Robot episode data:
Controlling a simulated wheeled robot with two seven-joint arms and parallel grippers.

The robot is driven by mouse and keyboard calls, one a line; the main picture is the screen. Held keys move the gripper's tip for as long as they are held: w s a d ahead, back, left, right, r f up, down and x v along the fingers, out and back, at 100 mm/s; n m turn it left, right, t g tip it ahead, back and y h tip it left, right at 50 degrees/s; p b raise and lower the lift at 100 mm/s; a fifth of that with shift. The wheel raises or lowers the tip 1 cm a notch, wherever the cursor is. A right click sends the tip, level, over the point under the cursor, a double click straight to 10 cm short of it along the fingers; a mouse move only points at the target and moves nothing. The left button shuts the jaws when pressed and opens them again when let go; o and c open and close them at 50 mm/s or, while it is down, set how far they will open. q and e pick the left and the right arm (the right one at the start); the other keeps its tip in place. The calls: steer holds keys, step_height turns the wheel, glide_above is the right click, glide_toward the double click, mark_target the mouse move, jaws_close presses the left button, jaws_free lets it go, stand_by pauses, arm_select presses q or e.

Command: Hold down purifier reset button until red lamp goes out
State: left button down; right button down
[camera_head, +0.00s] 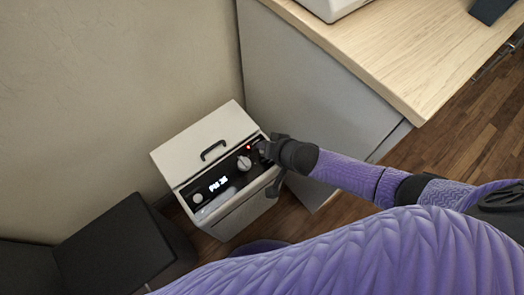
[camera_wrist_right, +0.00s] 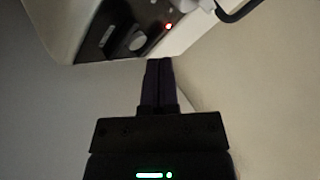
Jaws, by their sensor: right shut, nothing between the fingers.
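The white air purifier (camera_head: 203,137) stands on the floor against the wall, with a dark control panel (camera_head: 228,184) on its sloped front. Its red lamp (camera_head: 248,147) is lit near the panel's upper right end, and it glows in the right wrist view (camera_wrist_right: 169,26) too. My right gripper (camera_head: 264,149) is shut and empty at that end of the panel, beside the lamp. The wrist view shows its closed fingers (camera_wrist_right: 160,72) pointing at the panel's edge; whether they touch is unclear. I cannot pick out the reset button; the gripper may hide it. My left gripper is out of view.
A pale dial (camera_head: 244,163), a lit display (camera_head: 218,184) and a round control (camera_head: 197,198) are on the panel. A black handle (camera_head: 213,150) is on the lid. A wood-topped cabinet (camera_head: 385,45) stands close right; a dark box (camera_head: 115,245) is at lower left.

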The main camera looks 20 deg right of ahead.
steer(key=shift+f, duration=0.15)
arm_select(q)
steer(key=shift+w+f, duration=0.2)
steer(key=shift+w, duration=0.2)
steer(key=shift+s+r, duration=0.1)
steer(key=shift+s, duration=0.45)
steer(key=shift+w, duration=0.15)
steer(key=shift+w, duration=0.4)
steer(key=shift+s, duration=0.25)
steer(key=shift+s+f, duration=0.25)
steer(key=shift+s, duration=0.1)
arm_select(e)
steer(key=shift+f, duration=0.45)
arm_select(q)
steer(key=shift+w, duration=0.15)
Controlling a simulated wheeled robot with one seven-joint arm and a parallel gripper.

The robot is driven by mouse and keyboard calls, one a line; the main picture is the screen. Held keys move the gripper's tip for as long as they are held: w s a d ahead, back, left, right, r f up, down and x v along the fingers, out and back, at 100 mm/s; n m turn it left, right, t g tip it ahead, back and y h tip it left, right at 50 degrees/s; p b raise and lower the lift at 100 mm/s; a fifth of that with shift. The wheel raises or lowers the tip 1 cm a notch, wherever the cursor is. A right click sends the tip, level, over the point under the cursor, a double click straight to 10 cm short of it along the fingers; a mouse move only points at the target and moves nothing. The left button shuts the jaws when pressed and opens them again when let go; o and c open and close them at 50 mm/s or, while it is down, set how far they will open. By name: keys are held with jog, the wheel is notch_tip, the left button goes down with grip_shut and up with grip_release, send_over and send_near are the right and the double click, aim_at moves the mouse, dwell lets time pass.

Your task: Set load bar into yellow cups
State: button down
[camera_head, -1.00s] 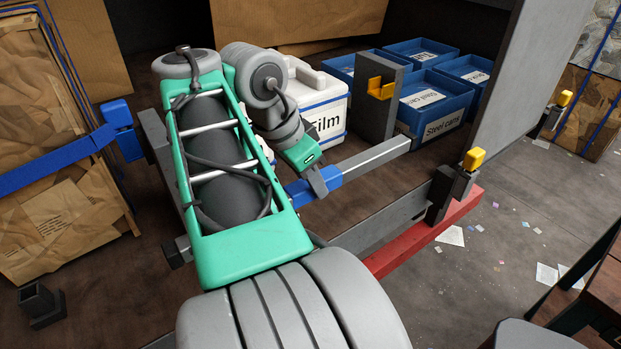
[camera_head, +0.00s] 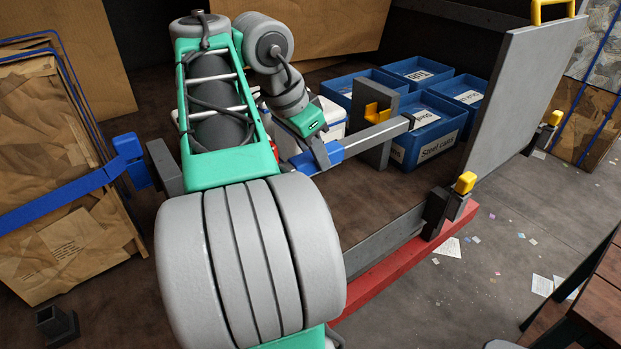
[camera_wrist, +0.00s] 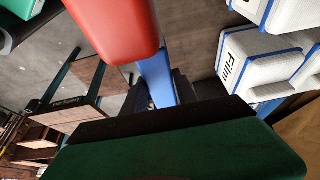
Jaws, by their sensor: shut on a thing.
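The load bar (camera_head: 378,136) is a grey square bar with a blue sleeve (camera_head: 336,151). My gripper (camera_head: 319,155) is shut on it at the sleeve. I cannot tell whether bar and cup touch. The bar's left part is hidden behind my arm, and no second cup on that side is visible. In the wrist view a stretch of the blue sleeve (camera_wrist: 158,78) shows beyond the gripper.
Blue bins (camera_head: 428,140), one labelled Steel cans, stand behind the post. A white Film container (camera_head: 331,115) is partly hidden by my arm. A grey panel (camera_head: 523,95) stands at right, near yellow-topped latches (camera_head: 465,183).

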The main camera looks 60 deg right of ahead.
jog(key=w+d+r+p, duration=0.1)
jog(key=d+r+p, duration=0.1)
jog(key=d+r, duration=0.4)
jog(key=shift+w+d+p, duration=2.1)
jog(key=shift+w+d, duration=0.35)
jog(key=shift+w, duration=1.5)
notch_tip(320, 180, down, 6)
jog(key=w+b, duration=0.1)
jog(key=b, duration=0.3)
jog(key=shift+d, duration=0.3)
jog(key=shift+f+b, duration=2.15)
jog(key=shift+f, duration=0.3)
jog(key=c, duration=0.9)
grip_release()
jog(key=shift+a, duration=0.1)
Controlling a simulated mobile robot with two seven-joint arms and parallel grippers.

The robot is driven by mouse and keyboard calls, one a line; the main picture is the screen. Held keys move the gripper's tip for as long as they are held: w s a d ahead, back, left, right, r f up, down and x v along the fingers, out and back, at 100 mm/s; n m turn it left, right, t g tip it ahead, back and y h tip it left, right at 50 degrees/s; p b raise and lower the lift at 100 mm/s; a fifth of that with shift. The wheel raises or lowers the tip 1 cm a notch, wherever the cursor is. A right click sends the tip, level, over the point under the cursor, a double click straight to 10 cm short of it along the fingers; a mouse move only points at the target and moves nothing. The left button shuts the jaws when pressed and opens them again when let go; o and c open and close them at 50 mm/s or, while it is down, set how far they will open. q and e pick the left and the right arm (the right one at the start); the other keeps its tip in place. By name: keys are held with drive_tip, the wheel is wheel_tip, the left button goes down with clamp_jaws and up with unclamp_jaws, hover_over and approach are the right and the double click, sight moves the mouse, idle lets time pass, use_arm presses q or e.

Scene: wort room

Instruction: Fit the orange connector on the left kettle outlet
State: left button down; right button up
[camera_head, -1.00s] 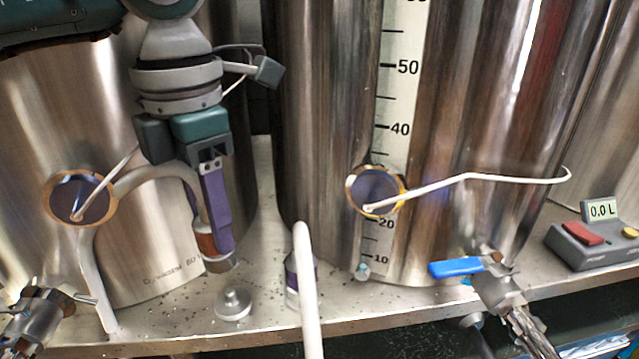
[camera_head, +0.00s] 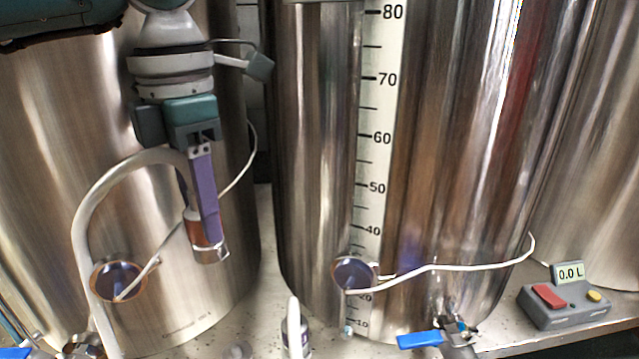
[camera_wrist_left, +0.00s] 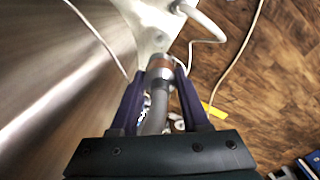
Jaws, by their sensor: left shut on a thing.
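My left gripper (camera_head: 207,225) is shut on the orange connector (camera_head: 205,240), which has an orange band and a metal end and hangs in front of the left kettle (camera_head: 180,300). A pale grey hose (camera_head: 85,215) loops from it down to the lower left. In the left wrist view the orange connector (camera_wrist_left: 160,66) sits between the purple fingers. The left kettle outlet (camera_head: 82,346) shows only partly at the bottom left edge, apart from the connector. My right gripper is not in view.
The right kettle (camera_head: 450,180) has a litre scale and a blue-handled valve (camera_head: 420,340). A round dial (camera_head: 354,273) with a white cable is on its front. A second dial (camera_head: 117,281) is on the left kettle. A control box (camera_head: 565,303) stands at the right.

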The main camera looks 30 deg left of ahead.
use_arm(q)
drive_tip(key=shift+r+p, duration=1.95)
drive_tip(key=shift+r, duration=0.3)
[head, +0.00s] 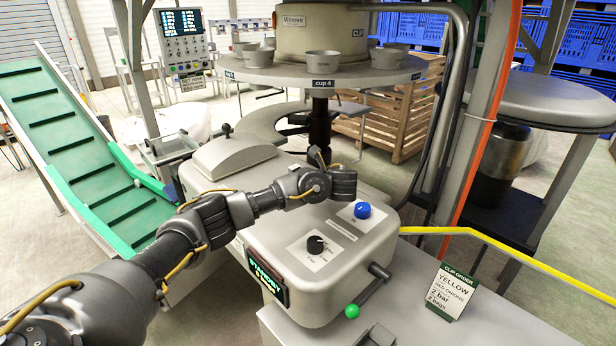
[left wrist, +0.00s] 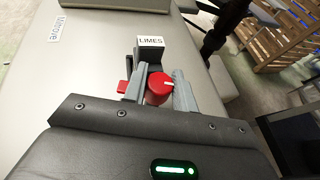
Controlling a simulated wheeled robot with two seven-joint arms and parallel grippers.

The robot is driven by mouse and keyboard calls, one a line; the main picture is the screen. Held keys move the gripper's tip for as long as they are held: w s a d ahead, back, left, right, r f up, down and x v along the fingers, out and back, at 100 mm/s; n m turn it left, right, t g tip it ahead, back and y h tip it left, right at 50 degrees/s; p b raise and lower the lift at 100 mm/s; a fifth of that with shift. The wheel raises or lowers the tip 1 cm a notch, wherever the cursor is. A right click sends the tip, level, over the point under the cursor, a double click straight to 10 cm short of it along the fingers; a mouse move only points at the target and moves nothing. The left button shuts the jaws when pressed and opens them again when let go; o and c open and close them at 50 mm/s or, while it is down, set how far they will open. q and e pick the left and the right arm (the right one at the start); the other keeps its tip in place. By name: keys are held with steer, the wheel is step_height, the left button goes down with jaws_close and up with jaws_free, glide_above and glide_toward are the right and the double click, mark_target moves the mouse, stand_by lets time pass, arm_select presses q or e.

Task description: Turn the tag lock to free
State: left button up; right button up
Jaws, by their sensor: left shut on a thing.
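A red round knob (left wrist: 159,88) with a white mark on its top shows in the left wrist view. It stands beside a grey block (left wrist: 150,48) labelled LIMES. I take this knob for the tag lock. My left gripper (left wrist: 161,84) is shut on the knob, one finger on each side. The white mark points to the right in that view. In the head view my left arm reaches over the white machine (head: 270,225); the knob and fingertips are hidden there behind my wrist. No words beside the knob are readable. My right gripper is not in view.
The machine top carries a black dial (head: 315,244) and a blue knob (head: 362,210). A green-ended lever (head: 352,311) is at its front right. A clip order card (head: 451,290) stands on the bench. A round table with cups (head: 322,75) is behind; a green conveyor (head: 90,150) is left.

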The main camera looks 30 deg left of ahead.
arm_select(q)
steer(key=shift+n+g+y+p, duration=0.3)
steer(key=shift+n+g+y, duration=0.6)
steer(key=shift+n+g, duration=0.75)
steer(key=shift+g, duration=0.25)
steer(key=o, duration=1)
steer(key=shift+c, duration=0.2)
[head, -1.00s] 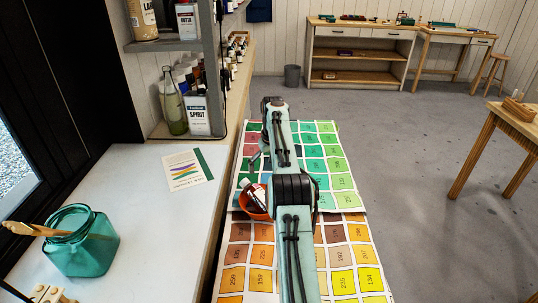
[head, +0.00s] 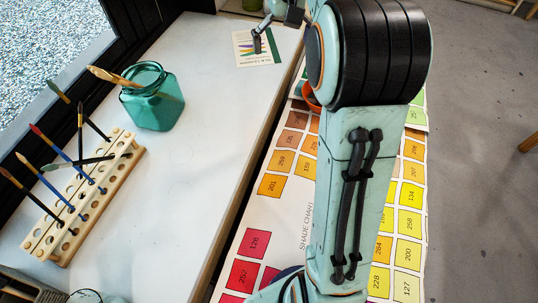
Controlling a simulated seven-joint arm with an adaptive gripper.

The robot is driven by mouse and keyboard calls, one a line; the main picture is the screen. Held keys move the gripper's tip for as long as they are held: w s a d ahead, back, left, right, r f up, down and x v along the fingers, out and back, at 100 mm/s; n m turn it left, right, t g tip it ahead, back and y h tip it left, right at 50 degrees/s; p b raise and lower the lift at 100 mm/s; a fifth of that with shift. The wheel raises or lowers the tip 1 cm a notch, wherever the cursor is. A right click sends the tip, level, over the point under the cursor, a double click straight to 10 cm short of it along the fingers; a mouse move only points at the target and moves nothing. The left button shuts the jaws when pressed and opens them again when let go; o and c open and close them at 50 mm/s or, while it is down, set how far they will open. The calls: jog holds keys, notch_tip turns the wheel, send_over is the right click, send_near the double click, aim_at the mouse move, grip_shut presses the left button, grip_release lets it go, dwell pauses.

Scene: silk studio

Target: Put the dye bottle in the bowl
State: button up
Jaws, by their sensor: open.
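The orange bowl (head: 309,97) shows only as a sliver at the left edge of my arm, on the shade chart. The rest of the bowl is hidden behind my arm. The dye bottle is not visible now; in the earlier view, a dark bottle with a red and white label leans inside the bowl. My gripper (head: 258,42) is at the top edge of the head view, up and left of the bowl, in front of the striped card. It is open, partly cut off by the frame, and I see nothing in it.
A white counter (head: 200,200) runs along the left, with bare space in its middle. On it are a teal glass jar (head: 155,105) with a brush, a wooden brush rack (head: 85,200) and a striped card (head: 243,52). A colour shade chart (head: 290,215) lies under my arm.

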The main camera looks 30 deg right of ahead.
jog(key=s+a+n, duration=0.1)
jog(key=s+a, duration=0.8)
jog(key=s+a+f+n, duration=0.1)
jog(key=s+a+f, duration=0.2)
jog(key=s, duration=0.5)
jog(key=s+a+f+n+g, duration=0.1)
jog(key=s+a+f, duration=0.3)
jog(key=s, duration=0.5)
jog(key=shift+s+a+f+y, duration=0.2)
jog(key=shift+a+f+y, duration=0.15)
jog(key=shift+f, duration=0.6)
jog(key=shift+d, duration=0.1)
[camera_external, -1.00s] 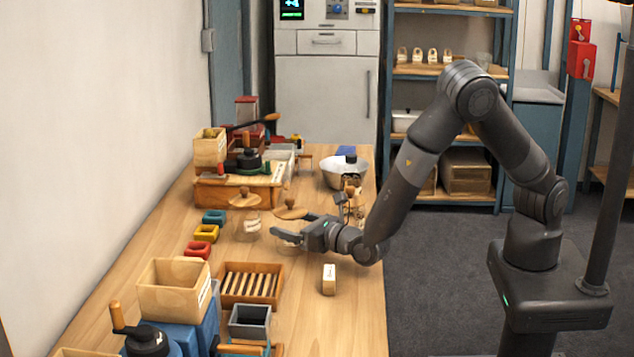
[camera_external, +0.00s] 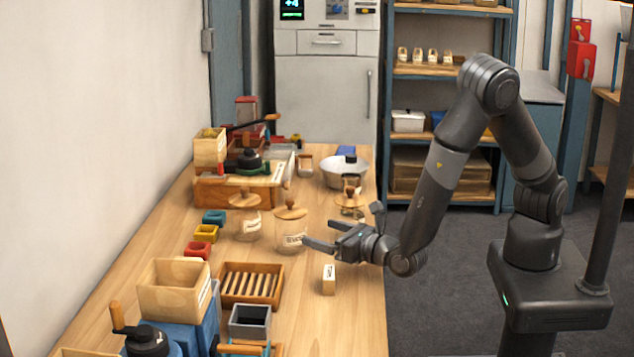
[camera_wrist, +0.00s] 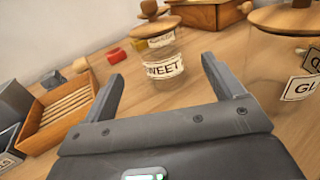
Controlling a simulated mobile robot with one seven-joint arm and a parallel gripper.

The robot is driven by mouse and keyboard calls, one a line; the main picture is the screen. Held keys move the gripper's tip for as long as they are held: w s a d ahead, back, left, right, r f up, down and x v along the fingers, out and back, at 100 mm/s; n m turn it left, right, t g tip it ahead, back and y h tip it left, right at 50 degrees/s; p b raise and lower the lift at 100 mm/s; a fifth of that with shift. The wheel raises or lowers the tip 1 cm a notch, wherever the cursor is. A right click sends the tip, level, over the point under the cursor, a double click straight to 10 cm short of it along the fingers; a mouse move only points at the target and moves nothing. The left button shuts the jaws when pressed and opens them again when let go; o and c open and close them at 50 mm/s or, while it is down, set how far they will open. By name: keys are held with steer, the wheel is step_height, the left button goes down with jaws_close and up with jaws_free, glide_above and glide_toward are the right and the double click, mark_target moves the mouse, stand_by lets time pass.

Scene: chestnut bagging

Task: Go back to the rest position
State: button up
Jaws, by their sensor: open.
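My gripper (camera_external: 318,235) is open and empty, held low over the right part of the wooden table (camera_external: 345,325). In the wrist view its two fingers (camera_wrist: 160,82) stand wide apart. A third jar (camera_external: 349,205) stands behind my gripper, and a jar with a partly visible label (camera_wrist: 285,68) is close on the right in the wrist view.
A small labelled wooden block (camera_external: 329,280) stands in front of my gripper. A slatted wooden tray (camera_external: 278,298) and a grey bin (camera_external: 249,318) are at front left. Red, yellow and teal cups line the left. A metal bowl (camera_external: 336,175) is at the back. Free floor lies right of the table.

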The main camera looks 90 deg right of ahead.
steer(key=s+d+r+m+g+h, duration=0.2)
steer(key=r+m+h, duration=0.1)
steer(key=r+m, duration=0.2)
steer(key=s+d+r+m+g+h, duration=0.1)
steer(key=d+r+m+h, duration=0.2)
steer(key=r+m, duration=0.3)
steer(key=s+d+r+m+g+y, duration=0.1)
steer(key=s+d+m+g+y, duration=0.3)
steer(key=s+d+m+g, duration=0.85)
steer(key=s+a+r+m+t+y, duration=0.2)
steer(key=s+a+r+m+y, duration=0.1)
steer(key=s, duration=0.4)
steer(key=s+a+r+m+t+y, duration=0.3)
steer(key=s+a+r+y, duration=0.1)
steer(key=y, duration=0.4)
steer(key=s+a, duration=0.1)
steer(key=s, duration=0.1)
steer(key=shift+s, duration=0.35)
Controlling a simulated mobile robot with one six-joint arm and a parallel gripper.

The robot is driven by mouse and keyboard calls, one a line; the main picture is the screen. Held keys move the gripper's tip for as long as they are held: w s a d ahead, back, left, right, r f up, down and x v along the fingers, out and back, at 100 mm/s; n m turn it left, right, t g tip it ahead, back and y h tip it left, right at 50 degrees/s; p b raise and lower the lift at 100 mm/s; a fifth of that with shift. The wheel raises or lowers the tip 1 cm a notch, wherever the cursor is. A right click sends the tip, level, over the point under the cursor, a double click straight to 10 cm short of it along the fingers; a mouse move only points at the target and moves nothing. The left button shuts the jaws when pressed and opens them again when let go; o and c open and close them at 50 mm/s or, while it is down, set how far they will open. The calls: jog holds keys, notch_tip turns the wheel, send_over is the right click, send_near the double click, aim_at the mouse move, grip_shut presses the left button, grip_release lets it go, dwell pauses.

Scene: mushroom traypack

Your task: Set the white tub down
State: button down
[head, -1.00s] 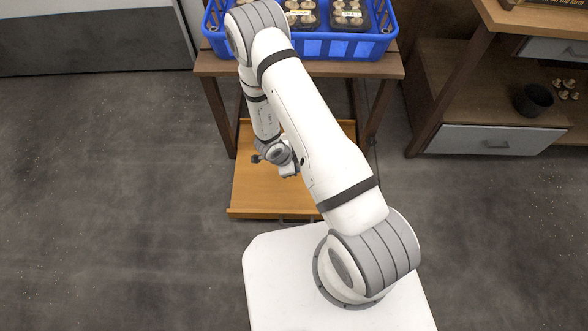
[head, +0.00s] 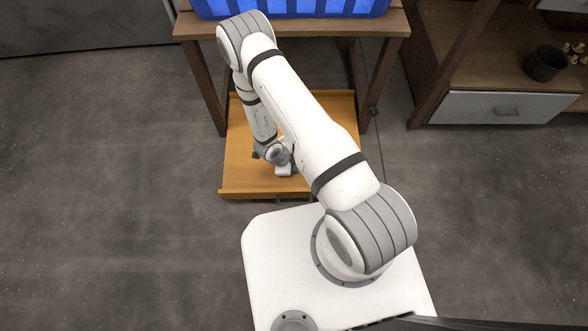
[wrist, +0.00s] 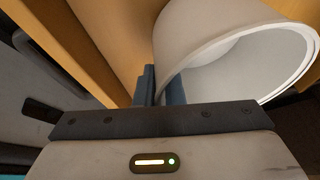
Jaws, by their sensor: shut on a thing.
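The white tub (wrist: 195,50) shows large in the wrist view, its open mouth facing right and its rim slanting across the picture. My gripper (wrist: 161,86) is shut on the tub's wall near the rim, with one dark blue finger on each side. In the head view my wrist is low over the orange-brown wooden board (head: 240,165) under the table; my arm mostly hides the gripper and tub there. An orange-brown wooden surface also shows behind the tub in the wrist view. I cannot tell whether the tub touches it.
A wooden table (head: 200,28) stands over the board's far part, its legs on either side. A blue crate (head: 290,8) is on top. At right is a shelf unit with a grey drawer (head: 500,107) and a dark pot (head: 546,64). Grey floor is open at left.

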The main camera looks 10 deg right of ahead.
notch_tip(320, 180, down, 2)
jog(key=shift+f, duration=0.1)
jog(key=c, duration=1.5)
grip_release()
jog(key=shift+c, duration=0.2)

* **SHORT PROBLEM**
Using the entries above, return each line that includes the word "simulated".

* **THE SOLUTION**
Controlling a simulated wheeled robot with two seven-joint arms and parallel grippers.
Controlling a simulated wheeled robot with one seven-joint arm and a parallel gripper.
Controlling a simulated mobile robot with two seven-joint arms and parallel grippers.
Controlling a simulated wheeled robot with two seven-joint arms and parallel grippers.
Controlling a simulated seven-joint arm with an adaptive gripper.
Controlling a simulated mobile robot with one seven-joint arm and a parallel gripper.
Controlling a simulated mobile robot with one six-joint arm and a parallel gripper.

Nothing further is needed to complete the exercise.